The only feasible way I see of doing this is with a database dump. If the proposal isn't changed to fix the above, I will seriously consider denying it.

Secondly, there isn't an established consensus for the task. My guess is this task will prove to be controversial, so yes, starting a thread on the Village Pump is a good idea. At the moment there is not enough support to warrant a trial.

--Chris 08:59, 28 November 2012 (UTC)[reply]

Technical solution must be based around a dump and some offline assessment. Also, if a section doesn't exist, I don't think the bot should remove the section link. It should either perform some more sophisticated checking to find the new section (beyond a case check), which would be a valuable activity. Alternatively, it could produce reports of broken section links, wikiproject editors might be interested to fix the links to/from their articles.
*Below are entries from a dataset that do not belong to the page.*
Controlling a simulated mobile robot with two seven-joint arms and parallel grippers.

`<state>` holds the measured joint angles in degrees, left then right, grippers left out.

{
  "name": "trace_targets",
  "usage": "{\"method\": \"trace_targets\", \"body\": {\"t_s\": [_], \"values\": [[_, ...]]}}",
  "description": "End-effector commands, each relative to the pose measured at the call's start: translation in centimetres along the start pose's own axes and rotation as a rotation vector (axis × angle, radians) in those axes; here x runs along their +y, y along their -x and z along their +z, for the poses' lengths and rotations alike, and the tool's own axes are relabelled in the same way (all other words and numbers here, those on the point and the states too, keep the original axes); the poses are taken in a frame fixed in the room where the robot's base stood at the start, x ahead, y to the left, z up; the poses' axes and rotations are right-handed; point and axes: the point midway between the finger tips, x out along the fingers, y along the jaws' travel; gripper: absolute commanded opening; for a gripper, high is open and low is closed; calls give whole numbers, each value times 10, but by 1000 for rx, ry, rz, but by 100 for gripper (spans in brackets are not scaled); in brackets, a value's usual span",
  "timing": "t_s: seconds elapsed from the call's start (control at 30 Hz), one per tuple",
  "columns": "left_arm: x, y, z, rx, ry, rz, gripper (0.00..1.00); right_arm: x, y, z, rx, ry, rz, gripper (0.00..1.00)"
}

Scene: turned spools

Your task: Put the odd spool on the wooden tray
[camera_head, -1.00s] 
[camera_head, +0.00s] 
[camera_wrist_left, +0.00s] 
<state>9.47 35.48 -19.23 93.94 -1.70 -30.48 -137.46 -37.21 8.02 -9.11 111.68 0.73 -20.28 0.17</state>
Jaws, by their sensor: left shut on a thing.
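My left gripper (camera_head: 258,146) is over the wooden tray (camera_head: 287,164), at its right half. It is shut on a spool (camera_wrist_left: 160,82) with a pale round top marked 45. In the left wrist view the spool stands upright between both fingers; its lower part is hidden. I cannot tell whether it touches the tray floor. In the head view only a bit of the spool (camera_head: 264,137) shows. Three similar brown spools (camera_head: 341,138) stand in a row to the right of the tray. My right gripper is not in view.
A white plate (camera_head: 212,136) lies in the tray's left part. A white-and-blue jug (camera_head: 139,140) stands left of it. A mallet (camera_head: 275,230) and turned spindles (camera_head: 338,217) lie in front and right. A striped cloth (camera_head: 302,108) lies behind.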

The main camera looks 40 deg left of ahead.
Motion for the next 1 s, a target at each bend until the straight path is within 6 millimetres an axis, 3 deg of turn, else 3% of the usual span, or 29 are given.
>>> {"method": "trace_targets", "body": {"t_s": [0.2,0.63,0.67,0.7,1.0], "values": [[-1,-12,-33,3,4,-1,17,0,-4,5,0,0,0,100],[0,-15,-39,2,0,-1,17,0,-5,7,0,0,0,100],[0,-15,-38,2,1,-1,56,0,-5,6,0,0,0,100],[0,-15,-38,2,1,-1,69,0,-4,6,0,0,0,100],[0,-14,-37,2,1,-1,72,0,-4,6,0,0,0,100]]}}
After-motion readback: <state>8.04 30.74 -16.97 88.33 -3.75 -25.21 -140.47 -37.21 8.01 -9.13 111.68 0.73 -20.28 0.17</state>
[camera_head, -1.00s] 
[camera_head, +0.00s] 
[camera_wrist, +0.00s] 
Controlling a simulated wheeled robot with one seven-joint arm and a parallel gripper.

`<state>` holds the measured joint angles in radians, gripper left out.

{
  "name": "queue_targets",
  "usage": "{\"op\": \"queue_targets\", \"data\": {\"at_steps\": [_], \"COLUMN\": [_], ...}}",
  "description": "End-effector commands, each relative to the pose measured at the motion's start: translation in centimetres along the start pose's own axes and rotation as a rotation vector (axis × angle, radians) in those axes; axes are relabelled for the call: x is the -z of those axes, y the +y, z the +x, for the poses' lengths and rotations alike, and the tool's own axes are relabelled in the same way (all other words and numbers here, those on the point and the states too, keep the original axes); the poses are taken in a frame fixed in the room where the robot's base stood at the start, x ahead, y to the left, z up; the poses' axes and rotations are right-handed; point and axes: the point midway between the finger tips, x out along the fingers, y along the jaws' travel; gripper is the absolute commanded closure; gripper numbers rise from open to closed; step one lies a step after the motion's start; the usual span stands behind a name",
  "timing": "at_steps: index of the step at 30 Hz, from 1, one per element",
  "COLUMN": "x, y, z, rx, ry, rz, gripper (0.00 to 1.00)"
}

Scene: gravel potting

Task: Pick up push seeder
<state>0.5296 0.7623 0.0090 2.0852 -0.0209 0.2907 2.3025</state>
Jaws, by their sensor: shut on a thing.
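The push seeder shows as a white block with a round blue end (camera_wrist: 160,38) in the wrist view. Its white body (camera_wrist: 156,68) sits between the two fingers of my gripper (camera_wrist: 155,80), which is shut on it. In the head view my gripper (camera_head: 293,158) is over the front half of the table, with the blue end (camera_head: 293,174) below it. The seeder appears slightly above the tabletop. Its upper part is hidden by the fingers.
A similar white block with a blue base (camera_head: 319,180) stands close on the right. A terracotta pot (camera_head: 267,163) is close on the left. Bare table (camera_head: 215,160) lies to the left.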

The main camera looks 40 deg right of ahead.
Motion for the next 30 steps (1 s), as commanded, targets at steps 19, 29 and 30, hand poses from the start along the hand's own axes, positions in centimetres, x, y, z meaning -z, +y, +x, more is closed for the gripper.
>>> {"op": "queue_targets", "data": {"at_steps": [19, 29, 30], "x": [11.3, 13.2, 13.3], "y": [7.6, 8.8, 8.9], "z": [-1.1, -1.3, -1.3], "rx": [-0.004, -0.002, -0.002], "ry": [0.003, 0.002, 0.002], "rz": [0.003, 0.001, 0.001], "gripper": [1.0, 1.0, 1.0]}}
Some analysis would be useful: how many currently broken section links, how many can be fixed by capitalisation, how many could be fixed by revision history analysis (perhaps do stats on a random sample of 100 for the last one)? Rjwilmsi 19:13, 10 December 2012 (UTC)[reply]

Will those links be changed if a topic was archived?--Justincheng12345 (talk) (urgent news here) 10:58, 11 December 2012 (UTC)[reply]

If something happens between dump time and real time, the links can get broken. The dump would really be used to find potential pages to fix, then get the live versions and work on those if needed. — HELLKNOWZ ▎TALK 11:00, 11 December 2012 (UTC)[reply]

Withdrawn by operator. - I would like to say, I know I haven't replied back in a while here, as my life contains depression, busy life style and other commitments. Knowing this, I'd rather not continue with this bot as if an issue arises, I wouldn't be able to come to it in a timely fashion. Whether or not this will change in the future, I hope it will, but the odds aren't in my favor. Sorry for wasting everyone's time, but I'd like to withdraw from this bot request. Hair^Talk 23:41, 23 December 2012 (UTC)[reply]

The above discussion is preserved as an archive of the debate. Please do not modify it. To request review of this BRFA, please start a new section at WT:BRFA.